Although I won’t advocate that you should or should not set yearly resolutions, I will advocate that you should set goals to get better on a consistent and regular basis. Don’t care if you are working on a goal to speak more kindly to those around you, or to run a race faster, or to learn poetry on your time. Always be looking to improve yourself.
11. You don’t always have to be right.
No one likes Sheldon when he’s right all the time, do they? It’s funny on a TV show, but it sucks to have that friend. The one who’s always got to be right, even when it doesn’t matter. Trust me. (I’ve been that friend, and I’ve lost friends over it.) Sometimes the argument matters, I get that. Sometimes the argument doesn’t (then, for the love of god, quit arguing… even if it means the other person still thinks they are right.)
When the argument matters, you have to decide two things: 1) Will I change this person’s mind? And 2) do I have a moral obligation to continue. If you can’t answer at least one of those with yes, walk away… Take heart that you were right, even if you have to accept defeat in the conversation.
12. No matter what you do, you are my child and I love you. For ever, for always, no matter what.

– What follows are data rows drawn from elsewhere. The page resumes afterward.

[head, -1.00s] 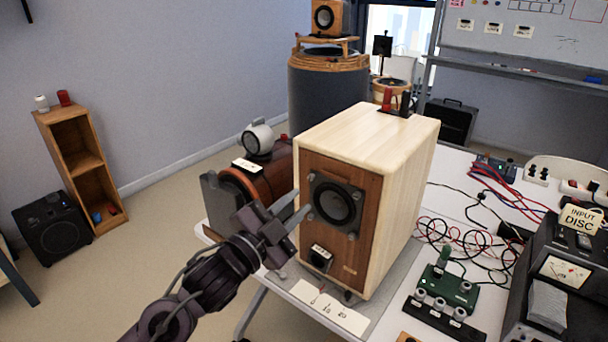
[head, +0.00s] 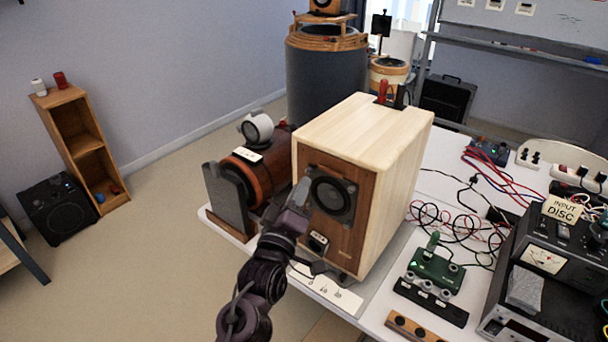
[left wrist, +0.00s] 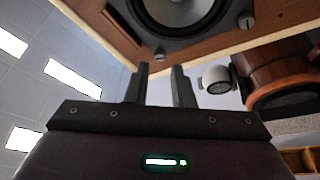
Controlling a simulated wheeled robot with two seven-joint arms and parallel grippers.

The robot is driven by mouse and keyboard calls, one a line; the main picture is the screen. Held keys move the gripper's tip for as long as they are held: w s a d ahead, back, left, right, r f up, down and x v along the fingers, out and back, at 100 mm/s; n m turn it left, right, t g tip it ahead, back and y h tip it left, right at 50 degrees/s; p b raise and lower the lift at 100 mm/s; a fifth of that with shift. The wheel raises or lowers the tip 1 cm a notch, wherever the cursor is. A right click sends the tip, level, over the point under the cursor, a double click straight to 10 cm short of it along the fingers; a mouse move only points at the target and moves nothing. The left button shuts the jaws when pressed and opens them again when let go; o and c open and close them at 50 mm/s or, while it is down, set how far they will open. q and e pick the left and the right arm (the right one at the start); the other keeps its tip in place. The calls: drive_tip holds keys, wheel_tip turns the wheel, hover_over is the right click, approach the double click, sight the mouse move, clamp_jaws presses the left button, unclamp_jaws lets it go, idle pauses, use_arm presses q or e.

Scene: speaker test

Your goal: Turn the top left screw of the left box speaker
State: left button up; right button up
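The box speaker (head: 372,135) stands on the table, with a pale wood case, a brown front and a black-framed driver (head: 333,195). My left gripper (head: 302,190) is in front of the driver's upper left edge and covers part of it in the head view. In the left wrist view my left gripper (left wrist: 160,68) has two dark fingers apart with nothing between them. A screw (left wrist: 160,52) at the frame's corner shows just beyond the fingertips, roughly in line with the gap; contact cannot be told. Another screw (left wrist: 246,20) sits farther right on the frame. My right gripper is not in view.
A brown cylindrical device (head: 258,182) with a white round part (head: 257,127) stands close left of the speaker. A label card (head: 330,290) lies in front. A green board (head: 436,270), cables and a metered device (head: 545,265) fill the table's right side.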

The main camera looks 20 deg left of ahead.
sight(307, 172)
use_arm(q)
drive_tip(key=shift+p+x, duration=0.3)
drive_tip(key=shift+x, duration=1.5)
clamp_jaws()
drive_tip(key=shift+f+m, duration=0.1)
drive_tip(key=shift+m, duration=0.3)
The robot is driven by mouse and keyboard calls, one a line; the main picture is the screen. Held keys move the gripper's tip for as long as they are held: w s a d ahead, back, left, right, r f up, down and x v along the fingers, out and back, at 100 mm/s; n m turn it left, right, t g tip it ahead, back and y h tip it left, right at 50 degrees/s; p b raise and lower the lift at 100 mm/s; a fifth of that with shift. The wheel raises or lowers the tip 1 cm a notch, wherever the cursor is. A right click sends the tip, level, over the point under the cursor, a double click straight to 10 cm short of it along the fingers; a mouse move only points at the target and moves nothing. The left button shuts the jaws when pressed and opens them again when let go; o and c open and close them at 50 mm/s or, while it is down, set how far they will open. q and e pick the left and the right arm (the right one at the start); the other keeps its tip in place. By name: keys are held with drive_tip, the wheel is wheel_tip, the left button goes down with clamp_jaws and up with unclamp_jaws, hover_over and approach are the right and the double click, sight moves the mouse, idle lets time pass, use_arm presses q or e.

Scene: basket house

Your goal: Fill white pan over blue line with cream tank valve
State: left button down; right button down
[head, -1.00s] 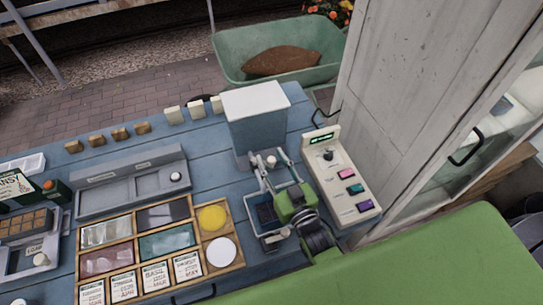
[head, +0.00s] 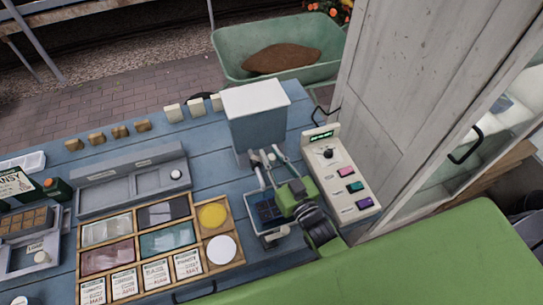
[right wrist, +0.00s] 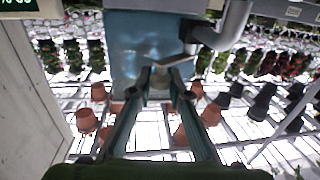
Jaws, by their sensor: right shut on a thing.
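The cream tank (head: 258,122) stands at the back of the blue bench, its front in shade. Its valve (head: 271,158) shows as a pale knob low on the front. My right gripper (head: 267,160) is shut on the valve. In the right wrist view its fingertips (right wrist: 162,78) meet at the valve in front of the bluish tank face (right wrist: 140,45). The white pan (head: 256,226) sits below the valve, partly hidden by my gripper; its inside looks dark. The blue line and any liquid level cannot be made out. My left gripper is not in view.
A control box (head: 340,172) with coloured buttons stands right of the tank. A wooden tray (head: 243,262) with colour pans and seed cards lies to the left. A grey mould tray (head: 130,180) lies behind it. A white cabinet door (head: 405,90) rises at the right.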

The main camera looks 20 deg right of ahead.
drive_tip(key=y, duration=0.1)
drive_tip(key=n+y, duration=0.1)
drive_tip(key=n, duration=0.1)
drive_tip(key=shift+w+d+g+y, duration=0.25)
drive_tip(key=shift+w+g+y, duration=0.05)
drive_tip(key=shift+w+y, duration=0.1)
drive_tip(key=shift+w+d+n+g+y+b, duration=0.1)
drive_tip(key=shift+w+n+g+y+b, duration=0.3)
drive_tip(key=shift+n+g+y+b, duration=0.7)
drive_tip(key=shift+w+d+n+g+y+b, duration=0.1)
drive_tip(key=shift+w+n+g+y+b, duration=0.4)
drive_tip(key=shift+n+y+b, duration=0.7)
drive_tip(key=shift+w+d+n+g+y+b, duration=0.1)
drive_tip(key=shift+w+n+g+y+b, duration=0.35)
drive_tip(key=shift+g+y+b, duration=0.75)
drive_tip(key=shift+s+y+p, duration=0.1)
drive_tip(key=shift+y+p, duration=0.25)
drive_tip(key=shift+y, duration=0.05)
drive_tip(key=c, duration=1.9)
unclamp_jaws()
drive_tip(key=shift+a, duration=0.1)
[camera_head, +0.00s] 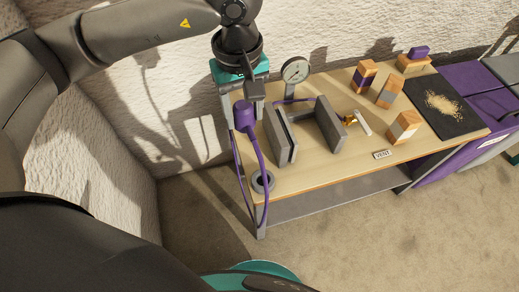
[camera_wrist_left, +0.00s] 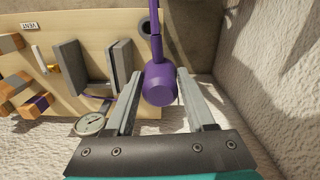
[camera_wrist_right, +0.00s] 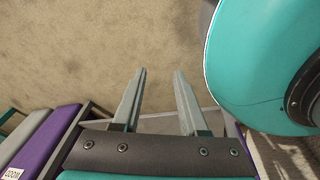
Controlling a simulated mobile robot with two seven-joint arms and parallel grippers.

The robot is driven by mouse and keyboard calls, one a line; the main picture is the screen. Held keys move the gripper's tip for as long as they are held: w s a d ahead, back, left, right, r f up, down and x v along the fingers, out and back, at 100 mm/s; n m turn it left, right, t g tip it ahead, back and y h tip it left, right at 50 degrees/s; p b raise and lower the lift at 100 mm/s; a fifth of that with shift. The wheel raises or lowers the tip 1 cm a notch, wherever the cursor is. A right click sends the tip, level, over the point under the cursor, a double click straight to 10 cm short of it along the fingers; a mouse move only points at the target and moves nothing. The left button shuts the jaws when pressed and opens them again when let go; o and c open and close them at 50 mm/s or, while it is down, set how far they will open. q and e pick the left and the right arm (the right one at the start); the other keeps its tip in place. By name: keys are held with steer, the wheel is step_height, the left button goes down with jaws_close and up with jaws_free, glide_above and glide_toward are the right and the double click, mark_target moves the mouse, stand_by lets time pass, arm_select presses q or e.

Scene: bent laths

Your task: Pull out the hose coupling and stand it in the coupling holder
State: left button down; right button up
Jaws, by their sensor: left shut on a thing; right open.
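The purple hose coupling (camera_head: 243,115) is in my left gripper (camera_head: 251,92), above the left end of the wooden bench. In the left wrist view the coupling (camera_wrist_left: 160,84) sits between the two fingers, and its purple hose (camera_wrist_left: 155,40) runs away from it. In the head view the hose (camera_head: 260,160) hangs past a grey ring (camera_head: 271,180) at the bench's front left corner and loops below the edge. I cannot tell for sure whether this ring is the coupling holder. My right gripper (camera_wrist_right: 160,75) is open and empty above bare floor.
Grey upright plates (camera_head: 331,122) stand just right of the coupling, with a round gauge (camera_head: 296,70) behind. A brass fitting with a pale lever (camera_head: 362,122), wooden blocks (camera_head: 389,91), a VENT label (camera_head: 382,154) and a black mat (camera_head: 462,122) lie further right. The front bench strip is mostly clear.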

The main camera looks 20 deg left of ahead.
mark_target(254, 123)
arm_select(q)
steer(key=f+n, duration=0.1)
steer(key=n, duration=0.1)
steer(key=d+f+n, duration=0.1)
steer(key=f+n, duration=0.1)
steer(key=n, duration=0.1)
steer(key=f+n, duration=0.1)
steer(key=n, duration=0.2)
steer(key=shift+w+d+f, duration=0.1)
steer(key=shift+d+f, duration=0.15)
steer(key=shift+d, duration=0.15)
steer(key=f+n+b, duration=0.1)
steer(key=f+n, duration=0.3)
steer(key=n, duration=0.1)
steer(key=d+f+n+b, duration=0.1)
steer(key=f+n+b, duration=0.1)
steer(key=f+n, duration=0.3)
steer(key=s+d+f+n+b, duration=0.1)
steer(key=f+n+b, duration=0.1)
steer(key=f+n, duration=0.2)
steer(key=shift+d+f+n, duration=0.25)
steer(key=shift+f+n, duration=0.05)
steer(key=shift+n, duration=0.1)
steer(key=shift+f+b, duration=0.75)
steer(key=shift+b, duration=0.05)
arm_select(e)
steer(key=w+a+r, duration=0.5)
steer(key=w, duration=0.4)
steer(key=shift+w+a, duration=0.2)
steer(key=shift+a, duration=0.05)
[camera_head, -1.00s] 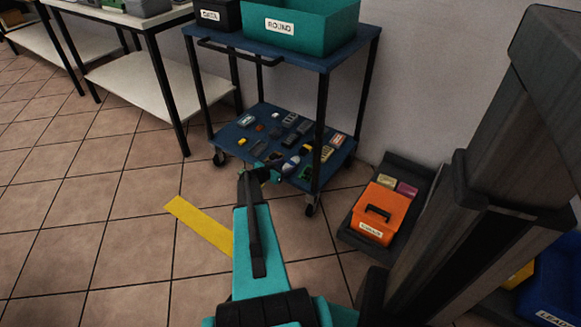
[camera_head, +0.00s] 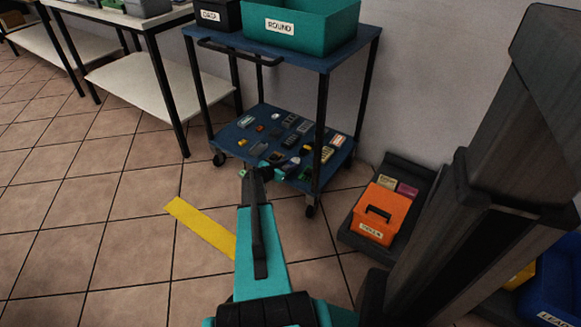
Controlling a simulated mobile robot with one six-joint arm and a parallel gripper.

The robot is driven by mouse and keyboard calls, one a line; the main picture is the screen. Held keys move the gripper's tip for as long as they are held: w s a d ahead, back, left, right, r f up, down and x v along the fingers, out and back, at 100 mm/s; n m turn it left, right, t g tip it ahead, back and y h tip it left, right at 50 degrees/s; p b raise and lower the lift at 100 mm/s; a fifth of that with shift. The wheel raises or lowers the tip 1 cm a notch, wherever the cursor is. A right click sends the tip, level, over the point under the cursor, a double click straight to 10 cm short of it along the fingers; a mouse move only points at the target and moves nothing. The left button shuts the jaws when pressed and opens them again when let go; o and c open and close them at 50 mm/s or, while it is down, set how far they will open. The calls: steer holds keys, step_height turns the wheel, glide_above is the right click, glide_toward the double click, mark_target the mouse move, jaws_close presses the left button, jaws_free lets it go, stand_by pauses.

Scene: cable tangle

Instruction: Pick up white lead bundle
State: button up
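Several small parts lie on the lower shelf (camera_head: 228,136) of the blue cart. I cannot say for sure which is the white lead bundle. A small whitish item (camera_head: 295,160) lies near the shelf's front right, close beyond my gripper. A pale flat item (camera_head: 247,121) lies at the shelf's left. My gripper (camera_head: 266,172) is at the front edge of the lower shelf, seen from behind along my teal arm. Its fingers are dark and small, and I cannot tell their opening or whether anything is between them.
The cart's upper shelf carries a teal bin (camera_head: 300,28) marked ROUND and a dark bin (camera_head: 217,15). A black cart post (camera_head: 320,130) stands right of my gripper. An orange box (camera_head: 381,213) sits in a dark floor tray. Open floor lies left.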

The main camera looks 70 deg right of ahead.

Parents never stop loving their children. No matter how many times we hurt each other, no matter how careless we can be, I will always love you. I know there are times you won’t believe it (see life isn’t fair when you think your sisters got something you should have), or when you may not love me. But, if you are down on your luck, I’m right here. I’ll help you in the manner in which (I think) you need.
That doesn’t mean I won’t turn your butt in to the cops or someone else if need be. Let’s be clear. Loving you doesn’t mean protecting you from consequences of YOUR actions. It may mean that I’m right next to you with your consequences, but you’ll serve them.
Every day, you and your sisters bring me joy. (Sometimes it’s tempered with frustration, anger, fatigue or other things, but you bring me joy.) I have great pride in you. Each of you have some strengths that I admire and wish to copy.
You can never say “I love you” enough. Just make sure you mean it
. I love you. I love you. I love you.